2. The melting unit according to claim 1, wherein the melting vessel consists of the non-metallic material up to the delivery opening, wherein it is preferably provided that a mechanical strengthening structure for the melting vessel is provided in an injection area adjacent to the delivery opening or extending up to the latter.

3. The melting unit according to claim 1, wherein the melting vessel has an injection area, extending from the delivery opening in the direction of the radiation area, which consists of a metallic material, wherein it is preferably provided that the injection area extends up to the radiation area.

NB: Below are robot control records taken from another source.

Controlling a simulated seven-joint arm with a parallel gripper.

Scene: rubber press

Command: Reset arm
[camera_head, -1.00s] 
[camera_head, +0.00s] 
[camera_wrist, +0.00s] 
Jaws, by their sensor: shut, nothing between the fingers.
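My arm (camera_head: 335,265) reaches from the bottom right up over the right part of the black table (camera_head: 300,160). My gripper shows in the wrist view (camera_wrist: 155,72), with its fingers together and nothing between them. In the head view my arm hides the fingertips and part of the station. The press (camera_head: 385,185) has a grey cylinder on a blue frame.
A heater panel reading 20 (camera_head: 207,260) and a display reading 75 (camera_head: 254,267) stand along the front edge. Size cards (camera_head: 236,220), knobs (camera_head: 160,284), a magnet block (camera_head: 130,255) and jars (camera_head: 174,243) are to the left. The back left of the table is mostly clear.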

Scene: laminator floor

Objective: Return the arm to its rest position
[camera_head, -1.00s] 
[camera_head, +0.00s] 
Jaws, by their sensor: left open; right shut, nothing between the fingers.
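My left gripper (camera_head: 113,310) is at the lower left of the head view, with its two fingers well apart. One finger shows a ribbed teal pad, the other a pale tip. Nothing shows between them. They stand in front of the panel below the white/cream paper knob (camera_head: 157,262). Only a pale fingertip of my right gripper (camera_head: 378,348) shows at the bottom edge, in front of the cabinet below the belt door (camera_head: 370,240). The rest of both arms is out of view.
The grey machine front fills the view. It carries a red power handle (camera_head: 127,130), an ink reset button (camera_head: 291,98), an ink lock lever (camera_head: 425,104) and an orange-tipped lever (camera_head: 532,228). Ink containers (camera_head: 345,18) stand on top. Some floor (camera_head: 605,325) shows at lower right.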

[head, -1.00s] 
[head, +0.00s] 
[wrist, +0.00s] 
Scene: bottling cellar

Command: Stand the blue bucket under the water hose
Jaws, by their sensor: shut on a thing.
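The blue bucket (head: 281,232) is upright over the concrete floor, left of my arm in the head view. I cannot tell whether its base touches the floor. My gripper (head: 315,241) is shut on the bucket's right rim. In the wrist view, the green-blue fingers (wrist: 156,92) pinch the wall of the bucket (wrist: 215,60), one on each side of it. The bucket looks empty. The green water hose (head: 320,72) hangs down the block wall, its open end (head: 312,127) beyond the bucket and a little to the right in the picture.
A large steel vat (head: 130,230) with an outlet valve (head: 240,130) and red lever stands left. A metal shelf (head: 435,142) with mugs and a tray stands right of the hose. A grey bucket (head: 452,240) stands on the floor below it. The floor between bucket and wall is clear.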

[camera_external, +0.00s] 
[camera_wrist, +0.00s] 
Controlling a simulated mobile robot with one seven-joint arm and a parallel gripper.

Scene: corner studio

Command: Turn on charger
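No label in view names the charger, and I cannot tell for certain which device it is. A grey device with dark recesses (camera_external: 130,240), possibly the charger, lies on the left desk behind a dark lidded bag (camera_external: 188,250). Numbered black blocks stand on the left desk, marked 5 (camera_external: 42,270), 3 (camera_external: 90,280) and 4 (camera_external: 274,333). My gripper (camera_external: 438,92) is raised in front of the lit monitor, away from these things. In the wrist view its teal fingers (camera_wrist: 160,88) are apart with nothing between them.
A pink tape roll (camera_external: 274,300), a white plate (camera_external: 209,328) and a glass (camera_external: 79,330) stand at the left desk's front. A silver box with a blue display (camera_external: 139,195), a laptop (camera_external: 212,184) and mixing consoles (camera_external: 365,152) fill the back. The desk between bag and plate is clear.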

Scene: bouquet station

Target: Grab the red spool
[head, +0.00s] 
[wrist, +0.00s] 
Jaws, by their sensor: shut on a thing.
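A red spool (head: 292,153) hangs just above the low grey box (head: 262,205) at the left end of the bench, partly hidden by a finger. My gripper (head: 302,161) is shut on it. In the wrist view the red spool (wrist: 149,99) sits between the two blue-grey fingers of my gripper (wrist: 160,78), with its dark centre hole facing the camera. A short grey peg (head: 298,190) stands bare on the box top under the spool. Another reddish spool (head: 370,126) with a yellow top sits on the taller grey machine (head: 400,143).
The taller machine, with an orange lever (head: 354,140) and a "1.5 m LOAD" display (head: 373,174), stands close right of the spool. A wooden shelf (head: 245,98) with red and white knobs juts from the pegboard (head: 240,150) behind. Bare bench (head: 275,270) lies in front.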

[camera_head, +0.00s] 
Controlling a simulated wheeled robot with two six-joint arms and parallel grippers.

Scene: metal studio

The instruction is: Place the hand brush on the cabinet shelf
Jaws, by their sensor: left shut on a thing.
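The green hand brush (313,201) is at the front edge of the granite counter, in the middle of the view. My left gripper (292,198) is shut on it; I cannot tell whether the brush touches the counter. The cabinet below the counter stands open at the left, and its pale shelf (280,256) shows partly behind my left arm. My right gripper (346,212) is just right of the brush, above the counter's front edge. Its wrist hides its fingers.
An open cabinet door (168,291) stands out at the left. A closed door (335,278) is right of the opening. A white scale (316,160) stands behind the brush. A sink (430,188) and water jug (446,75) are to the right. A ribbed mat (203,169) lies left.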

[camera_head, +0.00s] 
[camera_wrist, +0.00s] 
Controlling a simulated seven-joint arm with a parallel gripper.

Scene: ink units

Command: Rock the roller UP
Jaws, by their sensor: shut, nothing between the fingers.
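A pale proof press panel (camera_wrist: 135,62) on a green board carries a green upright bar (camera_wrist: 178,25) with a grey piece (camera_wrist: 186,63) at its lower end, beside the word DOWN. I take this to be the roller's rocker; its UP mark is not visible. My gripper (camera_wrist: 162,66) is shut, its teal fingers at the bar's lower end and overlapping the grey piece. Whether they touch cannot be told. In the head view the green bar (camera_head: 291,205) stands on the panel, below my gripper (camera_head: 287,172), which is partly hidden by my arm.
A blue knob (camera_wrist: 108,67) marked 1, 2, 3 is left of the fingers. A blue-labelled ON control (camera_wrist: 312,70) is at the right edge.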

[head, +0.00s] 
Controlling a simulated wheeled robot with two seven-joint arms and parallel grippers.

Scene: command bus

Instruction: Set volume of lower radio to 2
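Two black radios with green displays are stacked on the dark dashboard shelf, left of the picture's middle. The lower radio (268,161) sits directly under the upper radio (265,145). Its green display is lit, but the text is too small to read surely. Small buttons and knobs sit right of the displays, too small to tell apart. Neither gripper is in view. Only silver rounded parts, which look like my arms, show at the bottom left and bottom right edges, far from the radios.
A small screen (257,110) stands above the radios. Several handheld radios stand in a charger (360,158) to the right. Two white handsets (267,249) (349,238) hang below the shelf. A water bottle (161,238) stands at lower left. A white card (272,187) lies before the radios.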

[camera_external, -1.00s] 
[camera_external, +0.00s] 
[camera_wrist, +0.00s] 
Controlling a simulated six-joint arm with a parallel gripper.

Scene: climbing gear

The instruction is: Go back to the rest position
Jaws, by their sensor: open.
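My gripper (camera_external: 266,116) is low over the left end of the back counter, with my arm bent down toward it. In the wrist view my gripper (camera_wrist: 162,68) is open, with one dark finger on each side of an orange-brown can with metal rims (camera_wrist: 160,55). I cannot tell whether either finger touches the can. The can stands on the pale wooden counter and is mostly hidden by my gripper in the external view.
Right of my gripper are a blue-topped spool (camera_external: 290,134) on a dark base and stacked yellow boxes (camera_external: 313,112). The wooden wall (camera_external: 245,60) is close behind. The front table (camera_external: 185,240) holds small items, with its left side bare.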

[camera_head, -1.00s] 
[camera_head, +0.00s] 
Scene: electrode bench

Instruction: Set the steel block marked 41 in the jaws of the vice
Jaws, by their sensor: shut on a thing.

4. The melting unit according to claim 3, wherein a tempering device for tempering the injection area is provided.

5. The melting unit according to claim 1, wherein the non-metallic material of the radiation area is graphite, stone, ceramic, ceramic alloy or glass.

6. The melting unit according to claim 1, wherein a dispensing device is provided, by which a mould-release agent can be applied to an inside of the melting vessel at least in the radiation area, wherein a chemical reaction between the melted conductive material and the non-metallic material of the radiation area can be prevented by the mould-release agent.

7. The melting unit according to claim 1, wherein a delivery device for the conductive material to be melted is provided.

8. The melting unit according to claim 6, wherein the dispensing device for the mould-release agent is arranged on the delivery device or formed by it.

9. An injection unit for a moulding machine with at least one melting unit according to claim 1.

10. The moulding machine with an injection unit according to claim 9.